Much like when a song keeps playing in your head and you can’t stop it, (“Bye, bye, Miss American Pie / drove my Chevy…” A-I-I-I-I-E-E-E-E!!!), your friendly bartender is experiencing today another form of brain lock… that dreaded condition R.M.A.S. (Rhyme / Meter / Ad Nauseum Syndrome). Or at least that’s what he thinks it is, else how do you explain these words he’s written below…
So he woke up this morning melodic / in a state one could call damn near odic / which is better than days / awakened in haze / hung over, pissed off or neurotic. But what does he do with this feeling / this lighthearted rocking and reeling / this urge most sublime / to make up a rhyme / before he goes right through the ceiling?
“Why the answer is clear, Scribbler 50,” says Erato, his muse oh so nifty. “Write a poem to a pal, or an ode to a gal, and with feeling don’t dare to be thrifty.” (Hmmm, don’t have a gal right now… a pal would have me arrested if I wrote him a poem… ah, geez, I… whoa!… what’s that, Musey? What did you say? Did you say, “Why not rhyme a tribute to your fellow bartenders?” Geez, that’s a capital idea, Musey, capital! And maybe that’ll release me from all this meter and rhyming going on in my head. I’ll get on it immediately… (er-ah, excuse me)… we’ll get on it immediately!)
So here’s to my fellow bar tenders / who deal with their own elbow benders / who pour out the juice / that makes them feel loose / in hopes of creating big spenders.
I’ve set out to give you some props here / by testing my poetry chops here / to take off my hat / to here go to bat / and say that you’re one and all tops here.
For your job is a lot more than pouring / than schmoozing and boozing and scoring / you’re a part-time psychologist / full-time mixologist / master in bullshit adoring.
So let me break down who you are there / you two types who fill up a bar chair / you’re the temp on the way / or the lifer to stay / different but both on a par there.
Now to those who just do this for fun / as a gig ’til your real life ‘s begun / let me bid you take care / to treat this job fair / with class and you’ve already won.
For no job’s worth doing that’s small / and each has it worth overall / whether pouring a drink / or fixing a sink / it’s a brick in that unfinished wall.
So then when they’ve made you a star / when talent has taken you far / you can say with a wink / “You know what I think? / I learned how to act in a bar.”

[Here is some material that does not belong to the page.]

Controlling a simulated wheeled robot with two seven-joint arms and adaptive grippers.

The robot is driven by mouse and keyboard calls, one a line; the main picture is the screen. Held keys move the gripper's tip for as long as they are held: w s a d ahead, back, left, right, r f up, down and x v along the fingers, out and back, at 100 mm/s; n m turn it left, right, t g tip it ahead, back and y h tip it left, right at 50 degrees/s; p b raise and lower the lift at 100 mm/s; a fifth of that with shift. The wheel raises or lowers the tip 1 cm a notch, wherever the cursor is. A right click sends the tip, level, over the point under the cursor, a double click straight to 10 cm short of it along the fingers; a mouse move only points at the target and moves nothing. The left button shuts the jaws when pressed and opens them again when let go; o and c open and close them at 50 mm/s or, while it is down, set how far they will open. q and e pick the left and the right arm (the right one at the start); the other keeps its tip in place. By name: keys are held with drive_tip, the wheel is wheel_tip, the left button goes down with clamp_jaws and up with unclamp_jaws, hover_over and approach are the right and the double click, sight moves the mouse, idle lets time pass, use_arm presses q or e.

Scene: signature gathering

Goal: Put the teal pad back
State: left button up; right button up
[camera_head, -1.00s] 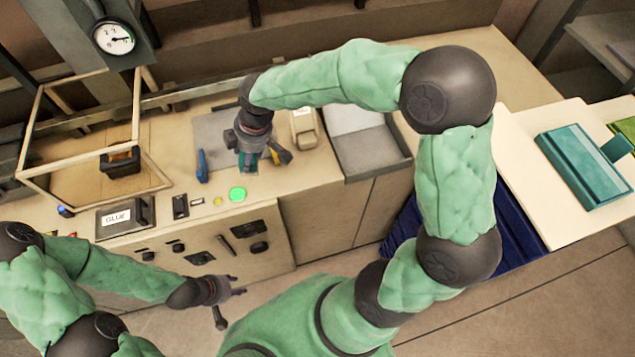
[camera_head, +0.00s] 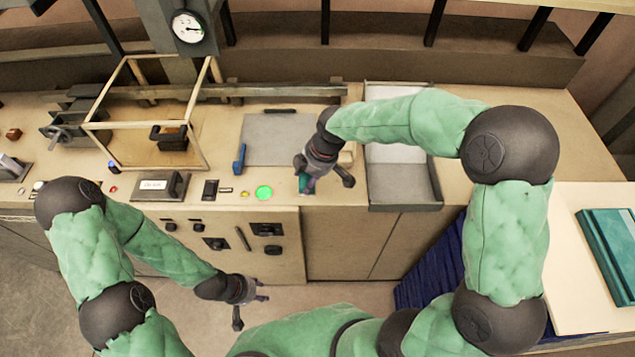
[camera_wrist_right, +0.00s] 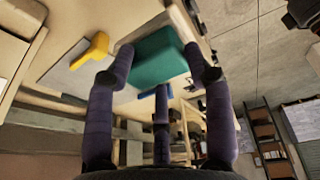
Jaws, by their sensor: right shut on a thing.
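My right gripper (camera_head: 312,172) is over the bench near its front edge, to the right of the green button. In the right wrist view its dark purple fingers are closed around a teal block, the teal pad (camera_wrist_right: 158,57). Only a sliver of the pad (camera_head: 305,184) shows below the fingers in the head view. The grey mat (camera_head: 272,140) lies on the bench behind and left of that gripper. My left gripper (camera_head: 252,298) hangs empty in front of the bench, low, with its fingers apart.
A blue item (camera_head: 239,158) stands at the mat's left edge. A grey tray (camera_head: 404,190) is to the right. A wooden frame (camera_head: 150,120) and a labelled box (camera_head: 158,186) are to the left. A teal book (camera_head: 612,245) lies on the right table. A yellow tool (camera_wrist_right: 90,50) shows in the wrist view.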

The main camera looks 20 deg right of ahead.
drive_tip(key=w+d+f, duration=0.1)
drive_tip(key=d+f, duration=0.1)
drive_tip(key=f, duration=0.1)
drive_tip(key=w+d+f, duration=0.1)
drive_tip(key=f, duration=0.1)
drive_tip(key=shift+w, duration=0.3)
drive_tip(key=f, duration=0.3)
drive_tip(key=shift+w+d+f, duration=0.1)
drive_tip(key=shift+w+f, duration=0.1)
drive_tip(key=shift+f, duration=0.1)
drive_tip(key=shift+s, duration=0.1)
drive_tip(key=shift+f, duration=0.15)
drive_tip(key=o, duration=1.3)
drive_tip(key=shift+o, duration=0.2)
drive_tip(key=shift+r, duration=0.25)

And now to the others I speak / those brothers and sisters who seek / not their names up in lights / or to reach corporate heights / who do this each hour, day and week.

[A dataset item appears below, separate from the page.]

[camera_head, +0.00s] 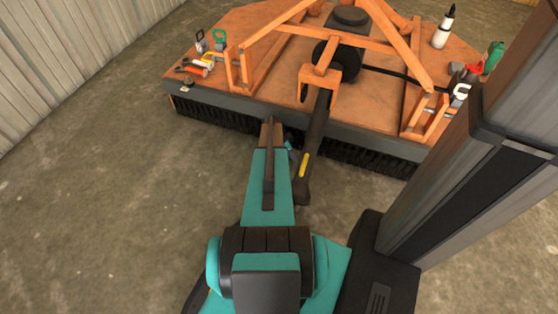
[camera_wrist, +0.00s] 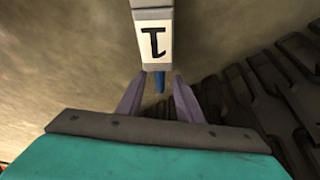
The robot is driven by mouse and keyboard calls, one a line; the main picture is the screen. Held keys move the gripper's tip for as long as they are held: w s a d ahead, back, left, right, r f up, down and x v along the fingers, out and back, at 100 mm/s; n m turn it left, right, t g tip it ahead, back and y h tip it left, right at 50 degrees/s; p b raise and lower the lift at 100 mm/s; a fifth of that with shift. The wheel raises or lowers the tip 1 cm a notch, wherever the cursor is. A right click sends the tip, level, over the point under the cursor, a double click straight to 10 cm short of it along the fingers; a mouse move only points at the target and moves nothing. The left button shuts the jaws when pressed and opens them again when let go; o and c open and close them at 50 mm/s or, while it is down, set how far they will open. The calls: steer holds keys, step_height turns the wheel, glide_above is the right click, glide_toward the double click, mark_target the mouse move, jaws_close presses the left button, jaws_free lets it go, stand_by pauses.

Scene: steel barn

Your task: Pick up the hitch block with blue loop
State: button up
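In the wrist view, a grey block with a white label bearing a dark mark, the hitch block (camera_wrist: 153,42), stands at the top and runs out of the frame. Its blue loop (camera_wrist: 160,83) points towards my palm and shows nearly edge-on. My gripper (camera_wrist: 160,76) has one finger on each side of the loop. Floor shows between the loop and both fingers, so they look apart from it. What supports the block is out of view. In the head view my teal arm covers most of this place, and only a small blue bit shows beside its end.
The sweeper's orange deck (camera_head: 270,65) holds an upright orange frame, a block with a green loop (camera_head: 219,41), a dark-looped block (camera_head: 201,42), a white bottle (camera_head: 443,30) and a green bottle (camera_head: 493,57). The floor at left is clear.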

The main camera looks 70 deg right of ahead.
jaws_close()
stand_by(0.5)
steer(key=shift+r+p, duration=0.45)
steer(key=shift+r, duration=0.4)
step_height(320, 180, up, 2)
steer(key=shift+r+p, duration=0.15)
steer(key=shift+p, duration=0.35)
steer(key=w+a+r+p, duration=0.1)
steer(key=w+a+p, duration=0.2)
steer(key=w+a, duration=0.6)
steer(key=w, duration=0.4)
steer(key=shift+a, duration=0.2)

You’ve not fallen short as some say / or settled for less on the way / you’ve chosen to do / what your heart says is true / feeling pride at the end of the day.
For think about all this entails / each night as you ring up those sales / you’re a shrink, you’re a chum / you bring cheer where there’s glum / you regale with your stories and tales.
There are times of course when it’s work / as you deal with the consummate jerk / that guy who will test you / do damnedest to best you / then tip like a post office clerk.
But he’s the exception not rule / this Bar-land ridiculous fool / as most of your regs / are not of the dregs / and make your job worthwhile and cool.
So to those who are in this for fun / or in ’til the end of the run / I toast to your health / your bliss and your wealth / this tribute is over and done!
Phew!!! Glad that’s over, how was it for you, Musey? Want a cigarette? Now maybe your friendly bartender can at least say “hello” to someone without the urge to follow it up with “fellow”, or “mellow” or “yellow” or… ah… “bellow” or… um… “Jell-o” or… oh, ah… A-I-I-I-E-E-E–E-E-E!!!!!
PS: My apologies to any postal workers I might have offended out there, but I needed a word to rhyme with “jerk” and you’re the only “clerk” I could think of. So please, don’t go postal, man!